◆ **Data to process**:
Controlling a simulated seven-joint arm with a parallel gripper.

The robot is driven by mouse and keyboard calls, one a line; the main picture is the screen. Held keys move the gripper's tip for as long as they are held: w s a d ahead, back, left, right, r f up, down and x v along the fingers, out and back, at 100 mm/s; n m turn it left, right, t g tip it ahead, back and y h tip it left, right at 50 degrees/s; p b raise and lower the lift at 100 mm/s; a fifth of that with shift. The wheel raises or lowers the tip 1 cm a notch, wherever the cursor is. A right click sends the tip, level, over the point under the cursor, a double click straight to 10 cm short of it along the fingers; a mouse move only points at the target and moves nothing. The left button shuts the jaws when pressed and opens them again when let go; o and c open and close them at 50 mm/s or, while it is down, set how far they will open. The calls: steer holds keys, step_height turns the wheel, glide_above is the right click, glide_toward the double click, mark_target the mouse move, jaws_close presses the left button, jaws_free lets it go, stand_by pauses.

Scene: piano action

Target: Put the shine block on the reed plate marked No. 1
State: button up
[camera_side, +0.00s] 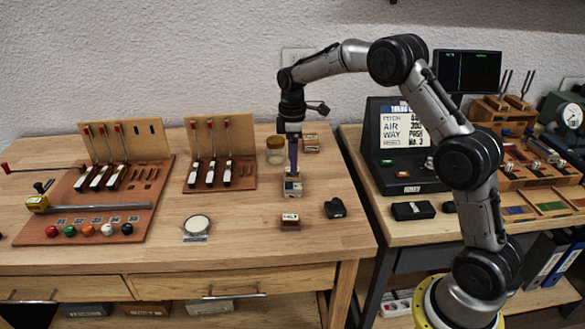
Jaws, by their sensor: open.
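My gripper (292,172) points straight down over the wooden bench and is open. Its fingertips are at or just above a small pale, labelled block (293,188); I cannot tell whether they touch it. A second small block (290,221), brown with a pale label, sits nearer the front edge. A third labelled block (311,143) is at the back. The labels are too small to read, so I cannot tell which is the shine block. Small grey plates (97,220) lie in a row on the left brown board; I cannot make out a No. 1.
Two hammer racks (220,172) and a board with several coloured balls (88,231) fill the left. Bare wood lies at front centre.

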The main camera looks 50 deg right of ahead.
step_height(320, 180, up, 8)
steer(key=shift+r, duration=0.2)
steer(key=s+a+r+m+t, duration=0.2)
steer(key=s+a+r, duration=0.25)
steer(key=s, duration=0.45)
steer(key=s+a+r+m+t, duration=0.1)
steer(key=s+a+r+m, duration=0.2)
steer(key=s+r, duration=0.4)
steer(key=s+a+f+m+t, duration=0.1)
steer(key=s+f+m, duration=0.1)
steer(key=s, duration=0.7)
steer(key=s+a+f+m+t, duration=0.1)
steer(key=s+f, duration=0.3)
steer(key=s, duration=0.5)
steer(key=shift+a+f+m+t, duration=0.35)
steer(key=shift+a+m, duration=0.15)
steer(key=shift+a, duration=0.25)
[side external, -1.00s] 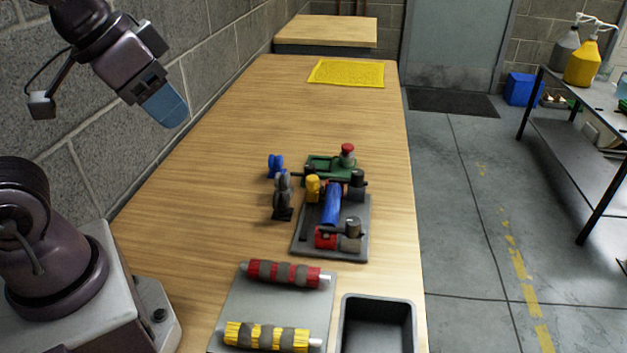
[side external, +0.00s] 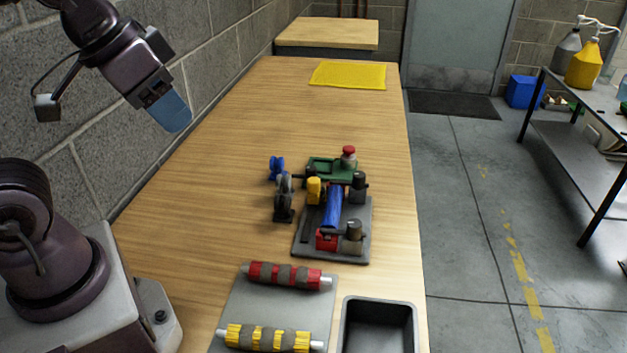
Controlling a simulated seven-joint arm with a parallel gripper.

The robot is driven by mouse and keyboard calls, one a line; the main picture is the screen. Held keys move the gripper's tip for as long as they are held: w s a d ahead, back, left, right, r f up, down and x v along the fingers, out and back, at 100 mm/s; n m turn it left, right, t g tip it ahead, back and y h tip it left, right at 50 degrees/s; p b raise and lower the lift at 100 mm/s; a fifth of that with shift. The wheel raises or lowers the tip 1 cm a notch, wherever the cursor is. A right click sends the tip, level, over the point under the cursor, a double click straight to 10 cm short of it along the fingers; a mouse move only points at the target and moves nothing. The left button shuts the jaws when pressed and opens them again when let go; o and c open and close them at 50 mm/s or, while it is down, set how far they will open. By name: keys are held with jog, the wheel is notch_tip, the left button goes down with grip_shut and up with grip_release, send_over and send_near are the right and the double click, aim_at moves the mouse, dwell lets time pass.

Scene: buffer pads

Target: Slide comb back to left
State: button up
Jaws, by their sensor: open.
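No part is clearly recognisable as the comb at this size. A small machine on a dark grey base plate (side external: 360,230) stands mid-table, with a blue bar (side external: 333,207), a yellow part (side external: 314,190), a red block (side external: 326,239) and a green part (side external: 322,165) with a red-topped knob (side external: 349,151). A dark stand (side external: 284,202) and a blue piece (side external: 277,168) are at its left. My gripper (side external: 170,112), with blue fingertips, is high at the upper left, well apart from the machine. It is open, and nothing shows in it.
Red-grey (side external: 288,275) and yellow-grey (side external: 265,338) rollers lie on a grey board (side external: 270,305) in front. An empty dark tray (side external: 378,306) sits at their right. A yellow mat (side external: 347,75) lies at the far end. The table between mat and machine is clear.

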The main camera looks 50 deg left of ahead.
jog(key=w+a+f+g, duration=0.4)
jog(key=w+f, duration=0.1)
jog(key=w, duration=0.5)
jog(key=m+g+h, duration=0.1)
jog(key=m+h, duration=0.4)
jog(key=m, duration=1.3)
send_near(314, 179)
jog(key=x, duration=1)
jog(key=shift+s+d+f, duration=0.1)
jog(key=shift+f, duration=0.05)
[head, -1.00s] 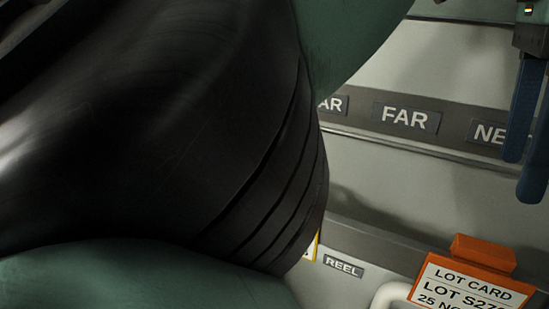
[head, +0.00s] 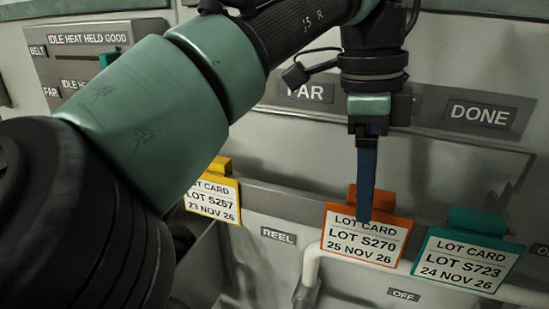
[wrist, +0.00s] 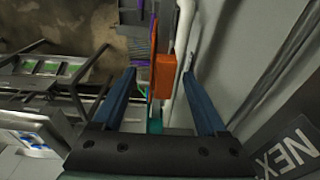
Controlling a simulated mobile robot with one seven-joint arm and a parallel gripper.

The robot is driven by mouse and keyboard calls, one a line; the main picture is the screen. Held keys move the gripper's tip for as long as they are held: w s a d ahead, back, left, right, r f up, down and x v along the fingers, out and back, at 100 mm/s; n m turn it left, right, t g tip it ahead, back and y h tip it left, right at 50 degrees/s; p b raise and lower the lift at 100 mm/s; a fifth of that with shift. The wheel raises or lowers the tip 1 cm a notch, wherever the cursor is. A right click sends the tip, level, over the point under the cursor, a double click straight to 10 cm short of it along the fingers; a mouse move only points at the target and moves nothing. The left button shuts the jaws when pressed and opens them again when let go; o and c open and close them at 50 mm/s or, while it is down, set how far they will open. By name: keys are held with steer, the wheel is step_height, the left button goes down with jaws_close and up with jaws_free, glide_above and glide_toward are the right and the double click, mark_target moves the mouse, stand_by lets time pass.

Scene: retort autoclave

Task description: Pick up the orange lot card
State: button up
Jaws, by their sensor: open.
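The orange lot card (head: 360,243) reads LOT S270, 25 NOV 26 and hangs on the grey ledge in the middle right of the head view. My gripper (head: 365,215) comes down from above, its blue finger overlapping the card's top in the picture. In the wrist view my gripper (wrist: 158,88) is open, with one blue finger on each side of the orange card (wrist: 166,72), which shows edge-on between them. The fingers do not visibly touch it. Whether the fingertips reach fully down past its top tab I cannot tell.
A yellow lot card (head: 212,195) hangs to the left and a teal lot card (head: 467,258) close on the right. A pale pipe (head: 420,270) runs behind and below the cards. The grey panel wall bears labels FAR, DONE, REEL (head: 278,236) and OFF.

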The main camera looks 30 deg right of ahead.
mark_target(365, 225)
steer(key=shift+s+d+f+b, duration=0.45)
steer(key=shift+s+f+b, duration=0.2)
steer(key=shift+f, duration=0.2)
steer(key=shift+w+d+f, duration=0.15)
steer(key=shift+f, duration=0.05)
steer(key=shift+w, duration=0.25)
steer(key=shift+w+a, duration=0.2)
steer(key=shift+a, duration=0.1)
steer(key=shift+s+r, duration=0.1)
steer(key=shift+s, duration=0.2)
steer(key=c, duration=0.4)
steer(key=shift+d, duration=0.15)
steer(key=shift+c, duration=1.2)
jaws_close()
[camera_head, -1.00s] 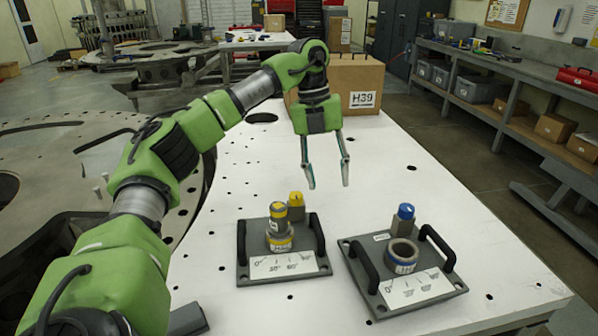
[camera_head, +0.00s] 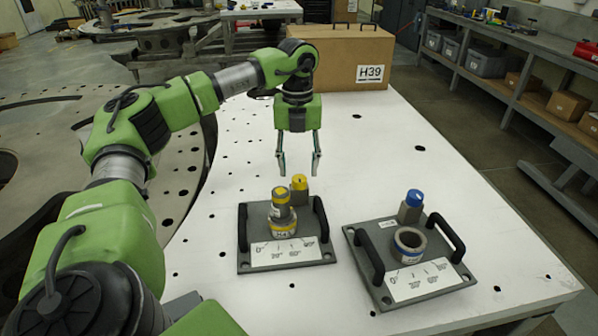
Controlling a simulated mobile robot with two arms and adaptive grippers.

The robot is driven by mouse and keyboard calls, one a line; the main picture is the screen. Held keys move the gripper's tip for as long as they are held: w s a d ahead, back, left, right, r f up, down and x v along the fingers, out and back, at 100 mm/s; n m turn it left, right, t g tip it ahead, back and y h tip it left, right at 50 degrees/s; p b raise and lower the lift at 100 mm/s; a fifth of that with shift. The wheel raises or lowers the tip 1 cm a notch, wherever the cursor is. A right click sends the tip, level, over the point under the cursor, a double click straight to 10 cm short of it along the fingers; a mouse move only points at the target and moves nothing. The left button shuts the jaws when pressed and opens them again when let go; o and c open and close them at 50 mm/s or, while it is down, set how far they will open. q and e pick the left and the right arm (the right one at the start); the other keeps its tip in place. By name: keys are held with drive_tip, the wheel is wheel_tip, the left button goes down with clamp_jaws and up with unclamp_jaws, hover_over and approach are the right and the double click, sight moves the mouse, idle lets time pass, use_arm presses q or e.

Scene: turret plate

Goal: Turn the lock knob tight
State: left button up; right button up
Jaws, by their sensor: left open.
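The left plate (camera_head: 247,262) carries a round turret with a yellow-banded upright post (camera_head: 281,205) and a yellow-topped knob (camera_head: 299,183) just behind it. The right plate (camera_head: 376,292) carries an open ring socket (camera_head: 409,242) and a blue-topped knob (camera_head: 413,199). The task does not say which knob is the lock knob. My left gripper (camera_head: 299,170) points down with its fingers apart. My right gripper is not in view.
Both plates have black handles at their sides and white scale labels in front. They lie on a white table (camera_head: 370,150) with small holes. A cardboard box marked H39 (camera_head: 335,65) stands behind my gripper. A shelf with bins is at the right.

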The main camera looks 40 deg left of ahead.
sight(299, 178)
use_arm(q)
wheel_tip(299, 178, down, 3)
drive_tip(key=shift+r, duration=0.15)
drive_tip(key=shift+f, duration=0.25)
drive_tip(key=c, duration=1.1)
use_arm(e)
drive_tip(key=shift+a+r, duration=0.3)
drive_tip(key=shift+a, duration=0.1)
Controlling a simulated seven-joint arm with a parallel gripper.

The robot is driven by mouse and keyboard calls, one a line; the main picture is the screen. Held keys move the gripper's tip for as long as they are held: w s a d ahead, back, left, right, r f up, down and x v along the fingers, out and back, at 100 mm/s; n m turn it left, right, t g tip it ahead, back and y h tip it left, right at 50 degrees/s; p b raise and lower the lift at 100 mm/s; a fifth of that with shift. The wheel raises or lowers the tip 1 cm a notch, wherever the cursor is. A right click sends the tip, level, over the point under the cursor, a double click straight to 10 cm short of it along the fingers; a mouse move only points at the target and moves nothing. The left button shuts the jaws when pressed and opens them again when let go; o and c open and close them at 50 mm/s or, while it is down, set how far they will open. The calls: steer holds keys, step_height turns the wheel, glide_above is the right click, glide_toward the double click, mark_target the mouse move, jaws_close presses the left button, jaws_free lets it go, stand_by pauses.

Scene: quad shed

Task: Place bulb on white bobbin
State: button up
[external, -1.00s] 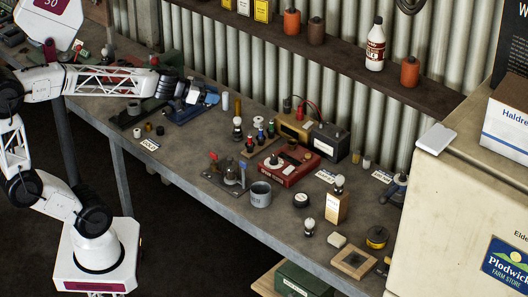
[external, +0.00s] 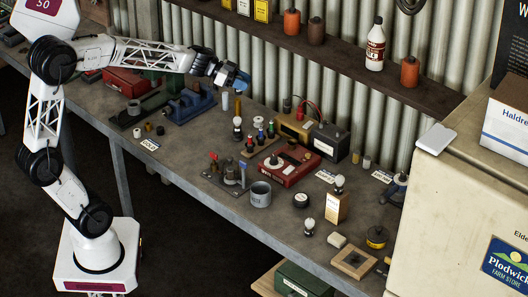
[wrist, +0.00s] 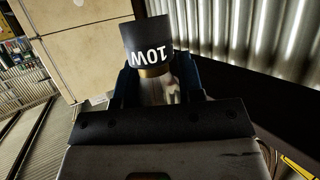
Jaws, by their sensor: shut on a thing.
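My gripper (external: 236,80) is raised above the back of the bench. In the wrist view, its fingers (wrist: 163,90) are shut on the bulb, whose pale glass (wrist: 158,90) sits between them. Its black base (wrist: 147,41) bears "10W" upside down in the picture, above a brass-coloured ring. A small white spool-like piece (external: 259,120) stands near the back of the bench, and another small white piece (external: 137,132) is at the left; I cannot tell which is the white bobbin.
Other round bulbs stand on the bench, one (external: 237,128) on a dark base and one (external: 339,181) on a wooden block. A shelf (external: 330,50) runs above the back.

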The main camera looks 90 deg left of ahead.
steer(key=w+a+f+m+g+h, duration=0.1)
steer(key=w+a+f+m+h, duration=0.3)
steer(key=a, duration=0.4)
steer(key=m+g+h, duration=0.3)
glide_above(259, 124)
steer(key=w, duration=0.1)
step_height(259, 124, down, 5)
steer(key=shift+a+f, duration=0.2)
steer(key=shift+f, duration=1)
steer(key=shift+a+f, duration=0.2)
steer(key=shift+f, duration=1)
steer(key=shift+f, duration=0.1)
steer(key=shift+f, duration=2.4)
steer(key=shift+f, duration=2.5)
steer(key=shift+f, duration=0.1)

◆ **Required work**: Filter the listing for the word "mobile" and copy every line that holds it.

◆ **Problem solution**:
Controlling a simulated mobile robot with one seven-joint arm and a parallel gripper.
Controlling a simulated mobile robot with two arms and adaptive grippers.

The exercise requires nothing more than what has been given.